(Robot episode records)
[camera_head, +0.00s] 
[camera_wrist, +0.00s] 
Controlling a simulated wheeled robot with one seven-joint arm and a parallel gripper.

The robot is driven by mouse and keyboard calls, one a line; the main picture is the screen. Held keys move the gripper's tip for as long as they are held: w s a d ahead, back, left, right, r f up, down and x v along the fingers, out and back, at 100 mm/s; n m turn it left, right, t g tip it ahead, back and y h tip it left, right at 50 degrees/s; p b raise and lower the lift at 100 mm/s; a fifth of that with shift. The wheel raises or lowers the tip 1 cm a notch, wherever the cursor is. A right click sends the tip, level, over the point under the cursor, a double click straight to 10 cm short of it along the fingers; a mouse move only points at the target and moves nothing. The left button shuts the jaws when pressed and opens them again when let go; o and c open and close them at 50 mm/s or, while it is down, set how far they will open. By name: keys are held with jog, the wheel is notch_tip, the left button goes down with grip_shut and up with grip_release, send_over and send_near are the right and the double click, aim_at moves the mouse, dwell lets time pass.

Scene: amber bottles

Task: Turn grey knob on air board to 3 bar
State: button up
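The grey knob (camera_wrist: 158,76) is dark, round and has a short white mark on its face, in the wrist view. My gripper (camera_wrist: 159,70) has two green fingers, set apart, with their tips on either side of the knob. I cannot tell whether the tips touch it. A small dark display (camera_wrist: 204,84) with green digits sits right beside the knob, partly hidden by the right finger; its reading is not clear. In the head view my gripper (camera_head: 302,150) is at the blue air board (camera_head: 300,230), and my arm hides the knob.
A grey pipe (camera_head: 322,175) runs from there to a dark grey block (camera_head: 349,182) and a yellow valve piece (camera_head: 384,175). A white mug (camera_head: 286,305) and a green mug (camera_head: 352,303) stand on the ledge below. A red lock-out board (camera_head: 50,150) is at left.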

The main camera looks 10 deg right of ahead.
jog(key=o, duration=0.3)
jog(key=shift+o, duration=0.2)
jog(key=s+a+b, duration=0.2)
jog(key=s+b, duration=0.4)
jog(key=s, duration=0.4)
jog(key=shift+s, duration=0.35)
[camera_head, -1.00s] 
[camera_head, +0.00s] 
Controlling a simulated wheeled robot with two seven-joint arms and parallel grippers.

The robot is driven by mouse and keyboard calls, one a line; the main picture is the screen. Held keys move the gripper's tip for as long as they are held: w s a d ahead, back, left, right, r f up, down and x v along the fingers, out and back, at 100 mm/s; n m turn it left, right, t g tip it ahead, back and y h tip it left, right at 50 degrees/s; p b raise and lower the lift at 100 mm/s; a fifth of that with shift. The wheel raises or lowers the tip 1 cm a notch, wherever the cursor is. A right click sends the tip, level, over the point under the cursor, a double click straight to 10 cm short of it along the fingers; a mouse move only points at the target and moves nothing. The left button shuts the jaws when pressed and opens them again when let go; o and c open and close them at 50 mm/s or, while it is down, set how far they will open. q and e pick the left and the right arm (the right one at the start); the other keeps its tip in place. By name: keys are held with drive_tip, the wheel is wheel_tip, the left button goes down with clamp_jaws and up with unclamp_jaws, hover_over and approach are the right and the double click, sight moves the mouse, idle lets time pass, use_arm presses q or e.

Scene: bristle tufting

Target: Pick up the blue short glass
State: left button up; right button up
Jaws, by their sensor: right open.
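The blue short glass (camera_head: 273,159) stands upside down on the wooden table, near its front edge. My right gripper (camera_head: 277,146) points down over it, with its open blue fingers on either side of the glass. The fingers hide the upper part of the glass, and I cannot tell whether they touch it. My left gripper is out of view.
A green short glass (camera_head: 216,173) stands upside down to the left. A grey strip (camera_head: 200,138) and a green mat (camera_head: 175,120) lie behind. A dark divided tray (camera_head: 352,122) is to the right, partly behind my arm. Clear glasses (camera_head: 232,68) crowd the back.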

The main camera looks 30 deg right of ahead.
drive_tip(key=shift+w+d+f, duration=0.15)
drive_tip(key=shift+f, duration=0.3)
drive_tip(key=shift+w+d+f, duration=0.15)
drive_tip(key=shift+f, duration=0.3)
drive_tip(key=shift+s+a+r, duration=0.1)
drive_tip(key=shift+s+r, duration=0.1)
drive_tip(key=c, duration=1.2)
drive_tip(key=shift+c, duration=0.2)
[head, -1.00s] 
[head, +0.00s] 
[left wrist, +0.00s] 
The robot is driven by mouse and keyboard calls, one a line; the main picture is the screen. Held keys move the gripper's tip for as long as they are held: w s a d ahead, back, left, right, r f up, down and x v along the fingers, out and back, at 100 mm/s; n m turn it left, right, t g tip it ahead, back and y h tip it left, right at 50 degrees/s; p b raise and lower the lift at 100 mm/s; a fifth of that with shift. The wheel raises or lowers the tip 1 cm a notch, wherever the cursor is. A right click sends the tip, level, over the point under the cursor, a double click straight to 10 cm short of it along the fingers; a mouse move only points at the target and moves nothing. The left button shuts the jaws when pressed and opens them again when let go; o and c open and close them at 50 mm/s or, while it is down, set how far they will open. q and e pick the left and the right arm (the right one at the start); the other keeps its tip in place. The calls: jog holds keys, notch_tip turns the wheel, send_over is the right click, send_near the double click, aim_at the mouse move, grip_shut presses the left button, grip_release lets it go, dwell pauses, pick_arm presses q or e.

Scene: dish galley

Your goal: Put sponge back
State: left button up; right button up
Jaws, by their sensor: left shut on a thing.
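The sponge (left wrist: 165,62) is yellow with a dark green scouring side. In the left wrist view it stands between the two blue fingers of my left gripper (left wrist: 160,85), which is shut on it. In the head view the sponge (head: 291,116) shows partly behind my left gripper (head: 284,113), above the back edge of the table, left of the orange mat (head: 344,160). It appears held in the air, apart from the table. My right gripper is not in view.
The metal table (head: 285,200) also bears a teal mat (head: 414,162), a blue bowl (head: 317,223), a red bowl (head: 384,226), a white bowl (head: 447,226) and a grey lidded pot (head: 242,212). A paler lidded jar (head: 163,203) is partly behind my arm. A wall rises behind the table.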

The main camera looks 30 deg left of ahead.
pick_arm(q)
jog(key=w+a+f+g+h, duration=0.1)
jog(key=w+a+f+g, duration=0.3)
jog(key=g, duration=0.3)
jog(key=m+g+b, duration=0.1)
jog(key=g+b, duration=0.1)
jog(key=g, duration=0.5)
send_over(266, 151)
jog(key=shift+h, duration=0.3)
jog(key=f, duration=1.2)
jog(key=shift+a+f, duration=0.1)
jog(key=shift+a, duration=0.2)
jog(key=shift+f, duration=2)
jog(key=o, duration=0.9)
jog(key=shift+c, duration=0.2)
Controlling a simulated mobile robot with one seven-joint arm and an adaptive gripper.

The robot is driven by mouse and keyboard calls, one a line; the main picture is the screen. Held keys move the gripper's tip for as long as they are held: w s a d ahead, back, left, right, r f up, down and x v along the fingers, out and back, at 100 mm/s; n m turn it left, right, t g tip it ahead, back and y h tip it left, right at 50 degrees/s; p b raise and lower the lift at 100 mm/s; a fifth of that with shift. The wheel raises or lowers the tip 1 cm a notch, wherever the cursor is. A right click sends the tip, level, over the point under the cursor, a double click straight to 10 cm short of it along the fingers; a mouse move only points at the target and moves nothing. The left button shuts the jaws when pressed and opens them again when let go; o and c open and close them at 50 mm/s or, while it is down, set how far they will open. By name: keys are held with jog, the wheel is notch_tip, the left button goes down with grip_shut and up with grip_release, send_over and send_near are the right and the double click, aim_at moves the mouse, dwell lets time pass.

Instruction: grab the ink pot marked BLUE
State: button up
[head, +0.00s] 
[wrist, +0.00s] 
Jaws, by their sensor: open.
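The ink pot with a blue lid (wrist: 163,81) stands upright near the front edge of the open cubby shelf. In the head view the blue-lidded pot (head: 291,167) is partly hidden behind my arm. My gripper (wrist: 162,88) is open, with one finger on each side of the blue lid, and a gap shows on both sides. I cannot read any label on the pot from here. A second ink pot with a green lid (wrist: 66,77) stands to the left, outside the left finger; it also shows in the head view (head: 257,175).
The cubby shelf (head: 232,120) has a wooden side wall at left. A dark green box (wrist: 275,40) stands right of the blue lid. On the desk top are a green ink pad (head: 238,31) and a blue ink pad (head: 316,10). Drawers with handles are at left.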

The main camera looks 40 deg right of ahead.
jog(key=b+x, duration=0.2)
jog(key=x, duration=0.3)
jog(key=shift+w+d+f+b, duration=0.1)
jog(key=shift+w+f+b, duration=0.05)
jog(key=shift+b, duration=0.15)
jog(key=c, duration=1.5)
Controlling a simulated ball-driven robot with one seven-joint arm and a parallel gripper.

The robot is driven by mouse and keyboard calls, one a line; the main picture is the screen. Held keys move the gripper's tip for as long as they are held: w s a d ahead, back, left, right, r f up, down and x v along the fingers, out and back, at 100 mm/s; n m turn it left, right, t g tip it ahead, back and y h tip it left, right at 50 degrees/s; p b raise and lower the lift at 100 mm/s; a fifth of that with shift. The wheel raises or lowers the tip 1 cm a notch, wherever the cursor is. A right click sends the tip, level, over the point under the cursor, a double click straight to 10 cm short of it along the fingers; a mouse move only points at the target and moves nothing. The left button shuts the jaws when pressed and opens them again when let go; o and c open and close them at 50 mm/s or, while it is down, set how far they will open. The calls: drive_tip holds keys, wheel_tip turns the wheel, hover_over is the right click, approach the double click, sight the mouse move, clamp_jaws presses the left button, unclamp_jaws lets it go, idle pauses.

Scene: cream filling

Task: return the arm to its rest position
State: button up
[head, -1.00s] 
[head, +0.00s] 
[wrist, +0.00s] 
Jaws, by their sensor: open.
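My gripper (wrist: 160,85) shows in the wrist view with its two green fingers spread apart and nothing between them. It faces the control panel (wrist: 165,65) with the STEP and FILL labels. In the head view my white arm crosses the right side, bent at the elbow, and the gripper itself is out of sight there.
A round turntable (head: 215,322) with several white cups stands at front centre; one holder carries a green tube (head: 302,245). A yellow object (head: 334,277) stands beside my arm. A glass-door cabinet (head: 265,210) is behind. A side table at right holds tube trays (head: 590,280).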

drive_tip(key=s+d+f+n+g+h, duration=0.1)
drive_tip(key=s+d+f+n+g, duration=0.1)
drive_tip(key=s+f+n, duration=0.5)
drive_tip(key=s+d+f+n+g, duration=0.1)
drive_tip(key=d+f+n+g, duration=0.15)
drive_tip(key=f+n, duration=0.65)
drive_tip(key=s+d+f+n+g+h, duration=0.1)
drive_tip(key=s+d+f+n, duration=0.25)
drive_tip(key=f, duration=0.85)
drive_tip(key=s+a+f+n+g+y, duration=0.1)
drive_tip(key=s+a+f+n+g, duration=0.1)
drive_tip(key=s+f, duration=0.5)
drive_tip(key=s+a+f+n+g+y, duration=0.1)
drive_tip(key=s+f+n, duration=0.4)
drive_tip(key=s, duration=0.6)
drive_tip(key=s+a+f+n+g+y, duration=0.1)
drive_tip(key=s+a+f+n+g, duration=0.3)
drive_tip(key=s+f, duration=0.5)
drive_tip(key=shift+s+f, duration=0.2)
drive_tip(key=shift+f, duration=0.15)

> [Task requirements]:
Copy out precisely the lines that begin at the line containing "The main camera looks 10 deg right of ahead." and end at the line containing "Controlling a simulated wheeled robot with two", including both; write nothing else.

> [Final result]:
The main camera looks 10 deg right of ahead.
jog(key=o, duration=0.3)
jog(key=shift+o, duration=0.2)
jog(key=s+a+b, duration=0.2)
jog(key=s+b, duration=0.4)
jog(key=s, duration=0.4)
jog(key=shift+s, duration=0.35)
[camera_head, -1.00s] 
[camera_head, +0.00s] 
Controlling a simulated wheeled robot with two seven-joint arms and parallel grippers.

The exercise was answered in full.